Begin Listing
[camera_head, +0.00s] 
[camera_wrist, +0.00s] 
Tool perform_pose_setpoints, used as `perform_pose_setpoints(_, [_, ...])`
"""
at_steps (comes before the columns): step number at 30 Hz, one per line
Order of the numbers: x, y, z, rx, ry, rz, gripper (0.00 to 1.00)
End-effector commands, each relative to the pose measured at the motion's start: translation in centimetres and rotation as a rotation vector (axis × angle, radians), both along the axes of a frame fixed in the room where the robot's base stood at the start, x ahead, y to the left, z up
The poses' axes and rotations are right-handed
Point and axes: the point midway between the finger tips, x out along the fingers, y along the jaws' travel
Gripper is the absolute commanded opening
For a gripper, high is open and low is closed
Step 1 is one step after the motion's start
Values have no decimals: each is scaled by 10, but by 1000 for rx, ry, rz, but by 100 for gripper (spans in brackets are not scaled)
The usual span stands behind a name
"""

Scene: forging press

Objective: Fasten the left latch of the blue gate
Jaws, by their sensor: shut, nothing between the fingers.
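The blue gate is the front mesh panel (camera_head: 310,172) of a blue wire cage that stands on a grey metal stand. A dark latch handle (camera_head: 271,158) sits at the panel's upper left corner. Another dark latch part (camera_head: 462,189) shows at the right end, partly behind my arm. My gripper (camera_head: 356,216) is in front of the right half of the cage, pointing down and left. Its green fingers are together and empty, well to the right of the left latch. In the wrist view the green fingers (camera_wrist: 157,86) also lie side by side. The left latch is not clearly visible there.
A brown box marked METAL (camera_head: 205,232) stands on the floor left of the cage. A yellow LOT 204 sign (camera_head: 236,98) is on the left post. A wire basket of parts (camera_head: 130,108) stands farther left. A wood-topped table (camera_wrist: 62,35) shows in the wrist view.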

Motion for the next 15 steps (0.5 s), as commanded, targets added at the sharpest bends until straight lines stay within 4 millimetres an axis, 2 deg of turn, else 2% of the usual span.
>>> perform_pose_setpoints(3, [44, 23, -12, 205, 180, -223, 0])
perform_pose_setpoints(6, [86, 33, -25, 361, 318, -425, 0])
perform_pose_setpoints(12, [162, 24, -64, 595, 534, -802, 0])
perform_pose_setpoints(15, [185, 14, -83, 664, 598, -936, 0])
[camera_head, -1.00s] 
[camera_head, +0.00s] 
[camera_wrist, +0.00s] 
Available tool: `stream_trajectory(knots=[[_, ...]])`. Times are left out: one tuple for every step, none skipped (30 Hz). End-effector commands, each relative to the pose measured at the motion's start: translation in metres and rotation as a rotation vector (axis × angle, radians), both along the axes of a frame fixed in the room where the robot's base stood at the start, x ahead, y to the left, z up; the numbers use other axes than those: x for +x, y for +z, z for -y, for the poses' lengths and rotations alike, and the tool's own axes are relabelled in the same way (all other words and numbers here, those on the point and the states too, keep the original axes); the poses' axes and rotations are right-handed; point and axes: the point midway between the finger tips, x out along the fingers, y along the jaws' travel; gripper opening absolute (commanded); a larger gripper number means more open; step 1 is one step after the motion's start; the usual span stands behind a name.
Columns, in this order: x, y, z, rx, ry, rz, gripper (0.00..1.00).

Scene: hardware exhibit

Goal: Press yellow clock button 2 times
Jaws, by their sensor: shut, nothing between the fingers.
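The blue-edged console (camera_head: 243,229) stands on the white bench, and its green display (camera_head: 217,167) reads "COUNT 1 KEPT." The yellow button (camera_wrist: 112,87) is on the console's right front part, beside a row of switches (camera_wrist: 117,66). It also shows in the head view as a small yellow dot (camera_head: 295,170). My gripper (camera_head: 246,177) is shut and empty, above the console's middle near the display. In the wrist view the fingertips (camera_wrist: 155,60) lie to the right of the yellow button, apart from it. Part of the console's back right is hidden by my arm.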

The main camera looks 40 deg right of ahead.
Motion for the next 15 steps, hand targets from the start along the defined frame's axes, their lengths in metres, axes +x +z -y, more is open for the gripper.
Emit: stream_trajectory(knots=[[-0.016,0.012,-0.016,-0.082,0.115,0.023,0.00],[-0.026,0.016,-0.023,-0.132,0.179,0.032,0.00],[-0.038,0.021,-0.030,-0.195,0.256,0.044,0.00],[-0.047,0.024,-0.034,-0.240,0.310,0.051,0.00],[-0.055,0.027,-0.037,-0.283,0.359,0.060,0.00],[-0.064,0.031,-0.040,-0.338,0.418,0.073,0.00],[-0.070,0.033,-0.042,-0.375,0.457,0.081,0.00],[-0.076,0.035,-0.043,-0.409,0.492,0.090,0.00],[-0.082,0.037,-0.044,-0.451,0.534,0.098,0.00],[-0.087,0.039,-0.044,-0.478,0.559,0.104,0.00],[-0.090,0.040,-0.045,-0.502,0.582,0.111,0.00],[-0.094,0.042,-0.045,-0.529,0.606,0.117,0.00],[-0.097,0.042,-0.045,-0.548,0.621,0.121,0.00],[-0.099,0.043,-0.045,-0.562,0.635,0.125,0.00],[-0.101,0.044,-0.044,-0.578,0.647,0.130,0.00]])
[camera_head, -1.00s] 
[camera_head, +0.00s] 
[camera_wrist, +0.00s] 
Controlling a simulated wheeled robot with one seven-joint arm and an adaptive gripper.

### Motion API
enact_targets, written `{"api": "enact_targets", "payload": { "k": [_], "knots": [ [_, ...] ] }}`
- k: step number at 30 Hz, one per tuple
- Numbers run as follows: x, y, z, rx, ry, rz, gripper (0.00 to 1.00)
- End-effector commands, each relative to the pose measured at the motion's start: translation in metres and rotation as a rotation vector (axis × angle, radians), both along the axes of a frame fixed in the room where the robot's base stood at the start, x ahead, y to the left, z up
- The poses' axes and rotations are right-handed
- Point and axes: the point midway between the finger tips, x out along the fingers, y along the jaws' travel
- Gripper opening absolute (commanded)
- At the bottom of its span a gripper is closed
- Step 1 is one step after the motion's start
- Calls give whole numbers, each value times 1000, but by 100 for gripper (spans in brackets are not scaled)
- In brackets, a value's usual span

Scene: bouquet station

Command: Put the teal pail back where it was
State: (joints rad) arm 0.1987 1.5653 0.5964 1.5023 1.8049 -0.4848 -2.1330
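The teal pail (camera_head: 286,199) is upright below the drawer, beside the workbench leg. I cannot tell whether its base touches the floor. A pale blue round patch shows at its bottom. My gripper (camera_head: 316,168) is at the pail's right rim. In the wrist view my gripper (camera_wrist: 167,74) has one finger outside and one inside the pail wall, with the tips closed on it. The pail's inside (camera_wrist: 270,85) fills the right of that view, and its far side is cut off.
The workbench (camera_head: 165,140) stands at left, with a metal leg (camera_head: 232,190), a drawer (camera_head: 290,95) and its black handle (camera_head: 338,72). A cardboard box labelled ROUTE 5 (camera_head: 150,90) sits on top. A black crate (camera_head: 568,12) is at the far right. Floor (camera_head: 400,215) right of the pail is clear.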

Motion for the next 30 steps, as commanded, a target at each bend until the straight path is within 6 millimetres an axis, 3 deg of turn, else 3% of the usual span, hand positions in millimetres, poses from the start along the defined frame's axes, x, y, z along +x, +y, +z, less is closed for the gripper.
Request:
End Listing
_Exercise instructions_. Print the whole listing again, exactly.

_Result for this task_.
[camera_head, +0.00s] 
[camera_wrist, +0.00s] 
Tool perform_pose_setpoints, used as `perform_pose_setpoints(_, [_, ...])`
"""
at_steps (comes before the columns): step number at 30 Hz, one per line
Order of the numbers: x, y, z, rx, ry, rz, gripper (0.00 to 1.00)
End-effector commands, each relative to the pose measured at the motion's start: translation in centimetres and rotation as a rotation vector (axis × angle, radians), both along the axes of a frame fixed in the room where the robot's base stood at the start, x ahead, y to the left, z up
The poses' axes and rotations are right-handed
Point and axes: the point midway between the finger tips, x out along the fingers, y along the jaws' travel
Gripper is the absolute commanded opening
For a gripper, high is open and low is closed
Step 1 is one step after the motion's start
Values have no decimals: each is scaled by 10, but by 1000 for rx, ry, rz, but by 100 for gripper (spans in brackets are not scaled)
The usual span stands behind a name
"""

Scene: forging press

Objective: Fasten the left latch of the blue gate
Jaws, by their sensor: shut, nothing between the fingers.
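The blue gate is the front mesh panel (camera_head: 310,172) of a blue wire cage that stands on a grey metal stand. A dark latch handle (camera_head: 271,158) sits at the panel's upper left corner. Another dark latch part (camera_head: 462,189) shows at the right end, partly behind my arm. My gripper (camera_head: 356,216) is in front of the right half of the cage, pointing down and left. Its green fingers are together and empty, well to the right of the left latch. In the wrist view the green fingers (camera_wrist: 157,86) also lie side by side. The left latch is not clearly visible there.
A brown box marked METAL (camera_head: 205,232) stands on the floor left of the cage. A yellow LOT 204 sign (camera_head: 236,98) is on the left post. A wire basket of parts (camera_head: 130,108) stands farther left. A wood-topped table (camera_wrist: 62,35) shows in the wrist view.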

Motion for the next 15 steps (0.5 s), as commanded, targets added at the sharpest bends until straight lines stay within 4 millimetres an axis, 2 deg of turn, else 2% of the usual span.
>>> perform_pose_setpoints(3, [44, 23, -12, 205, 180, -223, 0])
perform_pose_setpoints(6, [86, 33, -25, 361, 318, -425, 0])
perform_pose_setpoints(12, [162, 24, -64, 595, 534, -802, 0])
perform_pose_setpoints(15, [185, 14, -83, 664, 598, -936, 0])
[camera_head, -1.00s] 
[camera_head, +0.00s] 
[camera_wrist, +0.00s] 
Available tool: `stream_trajectory(knots=[[_, ...]])`. Times are left out: one tuple for every step, none skipped (30 Hz). End-effector commands, each relative to the pose measured at the motion's start: translation in metres and rotation as a rotation vector (axis × angle, radians), both along the axes of a frame fixed in the room where the robot's base stood at the start, x ahead, y to the left, z up; the numbers use other axes than those: x for +x, y for +z, z for -y, for the poses' lengths and rotations alike, and the tool's own axes are relabelled in the same way (all other words and numbers here, those on the point and the states too, keep the original axes); the poses' axes and rotations are right-handed; point and axes: the point midway between the finger tips, x out along the fingers, y along the jaws' travel; gripper opening absolute (commanded); a larger gripper number means more open; step 1 is one step after the motion's start; the usual span stands behind a name.
Columns, in this order: x, y, z, rx, ry, rz, gripper (0.00..1.00).

Scene: hardware exhibit

Goal: Press yellow clock button 2 times
Jaws, by their sensor: shut, nothing between the fingers.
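The blue-edged console (camera_head: 243,229) stands on the white bench, and its green display (camera_head: 217,167) reads "COUNT 1 KEPT." The yellow button (camera_wrist: 112,87) is on the console's right front part, beside a row of switches (camera_wrist: 117,66). It also shows in the head view as a small yellow dot (camera_head: 295,170). My gripper (camera_head: 246,177) is shut and empty, above the console's middle near the display. In the wrist view the fingertips (camera_wrist: 155,60) lie to the right of the yellow button, apart from it. Part of the console's back right is hidden by my arm.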

The main camera looks 40 deg right of ahead.
Motion for the next 15 steps, hand targets from the start along the defined frame's axes, their lengths in metres, axes +x +z -y, more is open for the gripper.
Emit: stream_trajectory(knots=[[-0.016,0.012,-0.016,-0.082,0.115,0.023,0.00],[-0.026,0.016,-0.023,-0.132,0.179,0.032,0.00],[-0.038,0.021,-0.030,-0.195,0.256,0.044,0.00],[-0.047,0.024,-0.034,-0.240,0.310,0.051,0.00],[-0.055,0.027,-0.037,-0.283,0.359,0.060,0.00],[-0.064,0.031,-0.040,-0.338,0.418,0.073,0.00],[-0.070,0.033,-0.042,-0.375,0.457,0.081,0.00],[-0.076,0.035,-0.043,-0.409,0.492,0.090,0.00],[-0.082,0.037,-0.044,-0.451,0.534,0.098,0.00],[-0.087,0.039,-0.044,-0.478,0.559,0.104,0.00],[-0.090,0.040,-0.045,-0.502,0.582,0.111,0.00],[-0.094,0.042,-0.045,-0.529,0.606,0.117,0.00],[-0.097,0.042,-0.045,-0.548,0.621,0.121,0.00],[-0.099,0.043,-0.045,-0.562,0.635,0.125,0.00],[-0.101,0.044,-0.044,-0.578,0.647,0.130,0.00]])
[camera_head, -1.00s] 
[camera_head, +0.00s] 
[camera_wrist, +0.00s] 
Controlling a simulated wheeled robot with one seven-joint arm and an adaptive gripper.

### Motion API
enact_targets, written `{"api": "enact_targets", "payload": { "k": [_], "knots": [ [_, ...] ] }}`
- k: step number at 30 Hz, one per tuple
- Numbers run as follows: x, y, z, rx, ry, rz, gripper (0.00 to 1.00)
- End-effector commands, each relative to the pose measured at the motion's start: translation in metres and rotation as a rotation vector (axis × angle, radians), both along the axes of a frame fixed in the room where the robot's base stood at the start, x ahead, y to the left, z up
- The poses' axes and rotations are right-handed
- Point and axes: the point midway between the finger tips, x out along the fingers, y along the jaws' travel
- Gripper opening absolute (commanded)
- At the bottom of its span a gripper is closed
- Step 1 is one step after the motion's start
- Calls give whole numbers, each value times 1000, but by 100 for gripper (spans in brackets are not scaled)
- In brackets, a value's usual span

Scene: bouquet station

Command: Put the teal pail back where it was
State: (joints rad) arm 0.1987 1.5653 0.5964 1.5023 1.8049 -0.4848 -2.1330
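The teal pail (camera_head: 286,199) is upright below the drawer, beside the workbench leg. I cannot tell whether its base touches the floor. A pale blue round patch shows at its bottom. My gripper (camera_head: 316,168) is at the pail's right rim. In the wrist view my gripper (camera_wrist: 167,74) has one finger outside and one inside the pail wall, with the tips closed on it. The pail's inside (camera_wrist: 270,85) fills the right of that view, and its far side is cut off.
The workbench (camera_head: 165,140) stands at left, with a metal leg (camera_head: 232,190), a drawer (camera_head: 290,95) and its black handle (camera_head: 338,72). A cardboard box labelled ROUTE 5 (camera_head: 150,90) sits on top. A black crate (camera_head: 568,12) is at the far right. Floor (camera_head: 400,215) right of the pail is clear.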

Motion for the next 30 steps, as commanded, a target at each bend until the straight path is within 6 millimetres an axis, 3 deg of turn, else 3% of the usual span, hand positions in millimetres, poses from the start along the defined frame's axes, x, y, z along +x, +y, +z, less is closed for the gripper.
Request:

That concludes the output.